The Federal Trade Commission (FTC) announced a settlement today with Barry Diller for failing to file a Hart-Scott-Rodino (HSR) notification in connection with his acquisition of shares of Coca-Cola over the course of 2010-2012. Diller will pay $480,000 in civil penalties.
Diller acquired Coca-Cola voting securities, and as a result of those acquisitions, held Coca-Cola shares valued in excess of the HSR thresholds, but did not file or observe the HSR waiting period. Diller made corrective filings over a year ago, which alerted the FTC to HSR Act violations. Diller had previously made a corrective filing in a separate transaction, and the FTC did not impose a penalty at that time but did note that “Mr. Diller is accountable for instituting an effective program to ensure full compliance with the [HSR] Act’s requirements.” Here, Diller only made the corrective filings after in-house counsel for Coca-Cola inquired as to whether an HSR filing was required for his most recent acquisition.
The FTC noted specifically that Diller’s acquisition did not fall within the “investment only” exemption – which generally exempts acquisitions of voting securities where the acquirer will hold less than 10 percent of the voting securities of the issuer and will remain a passive investor – because Diller intended to “participate in the formulation, determination, or direction of the basic business decisions of Coke” as a Coca-Cola board member.
This announcement follows the FTC’s June 20 announcement that MacAndrews & Forbes agreed to pay $720,000 in connection with its failure to file HSR. Like Diller’s situation, MacAndrews & Forbes also had a prior violation of the HSR Act in connection with a separate transaction. While not an official enforcement policy, the FTC appears to give first-time offenders one free pass, but will impose civil penalties where subsequent violations occur.
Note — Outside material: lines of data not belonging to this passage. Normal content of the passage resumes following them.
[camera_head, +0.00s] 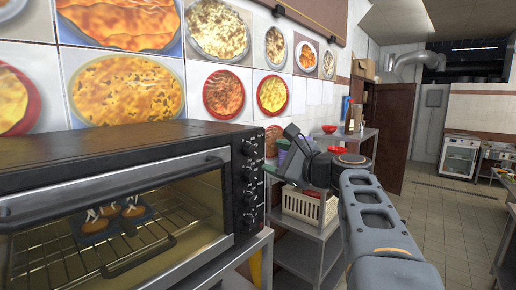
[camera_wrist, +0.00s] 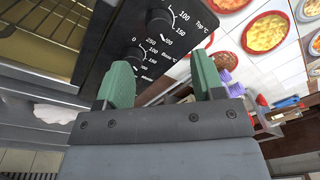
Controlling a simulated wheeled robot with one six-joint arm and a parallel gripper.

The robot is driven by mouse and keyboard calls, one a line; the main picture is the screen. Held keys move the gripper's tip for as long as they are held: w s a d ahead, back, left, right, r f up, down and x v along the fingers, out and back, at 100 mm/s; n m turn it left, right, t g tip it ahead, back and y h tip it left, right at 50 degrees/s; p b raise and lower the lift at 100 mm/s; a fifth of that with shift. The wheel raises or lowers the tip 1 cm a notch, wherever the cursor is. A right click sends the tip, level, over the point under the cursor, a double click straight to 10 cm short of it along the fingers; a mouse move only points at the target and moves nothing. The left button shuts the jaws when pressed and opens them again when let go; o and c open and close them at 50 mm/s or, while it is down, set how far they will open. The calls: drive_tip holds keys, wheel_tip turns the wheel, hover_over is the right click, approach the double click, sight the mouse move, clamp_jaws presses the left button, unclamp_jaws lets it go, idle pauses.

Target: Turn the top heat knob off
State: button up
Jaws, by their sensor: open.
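The oven's black control panel (camera_head: 250,185) carries a column of dark knobs on its right side. The top heat knob (camera_head: 249,147) is the uppermost, and in the wrist view the knob (camera_wrist: 160,21) lies beside a dial marked "Top °C". The "Base °C" knob (camera_wrist: 134,55) sits below it. Their exact pointer settings are too small to tell. My gripper (camera_wrist: 162,74) is open and empty, its two green fingers apart, with the top knob beyond the gap between them. In the head view, my gripper (camera_head: 288,150) is just right of the panel, apart from the knobs.
The oven (camera_head: 120,150) has a glass door with a long handle (camera_head: 165,180) and a tray of food inside. A shelf rack (camera_head: 310,240) with a white basket (camera_head: 308,205) stands behind my arm. Open tiled floor (camera_head: 440,225) lies to the right.

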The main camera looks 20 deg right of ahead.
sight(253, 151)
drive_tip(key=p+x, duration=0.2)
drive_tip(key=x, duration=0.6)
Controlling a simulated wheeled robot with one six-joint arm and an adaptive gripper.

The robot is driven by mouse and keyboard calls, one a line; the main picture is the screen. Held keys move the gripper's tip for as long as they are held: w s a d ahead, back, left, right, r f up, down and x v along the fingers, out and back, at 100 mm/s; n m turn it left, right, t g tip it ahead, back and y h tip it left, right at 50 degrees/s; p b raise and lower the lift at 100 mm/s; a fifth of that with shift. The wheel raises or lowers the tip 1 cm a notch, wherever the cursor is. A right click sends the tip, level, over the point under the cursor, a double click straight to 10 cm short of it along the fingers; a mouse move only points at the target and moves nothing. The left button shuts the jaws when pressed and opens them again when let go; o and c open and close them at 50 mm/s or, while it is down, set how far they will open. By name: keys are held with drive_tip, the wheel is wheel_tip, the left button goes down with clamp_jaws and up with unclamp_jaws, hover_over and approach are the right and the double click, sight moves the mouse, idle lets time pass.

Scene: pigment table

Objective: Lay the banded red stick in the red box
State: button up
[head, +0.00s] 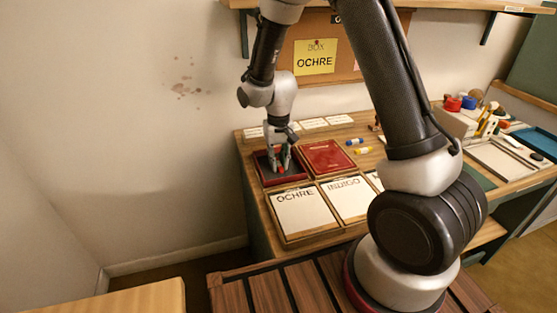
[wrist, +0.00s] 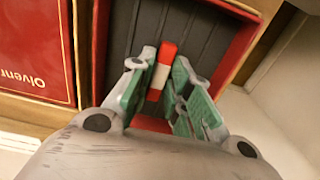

Institutional investors, executives and directors should take note of this case. Some institutional investors may be able to take advantage of the “investment only” exemption where their holdings remain below 10 percent and they do not take an active role in the business decisions of the company. However, the “investment only” exemption does not apply to executives or directors (like Diller) who may acquire shares on the open market or in connection with compensation packages.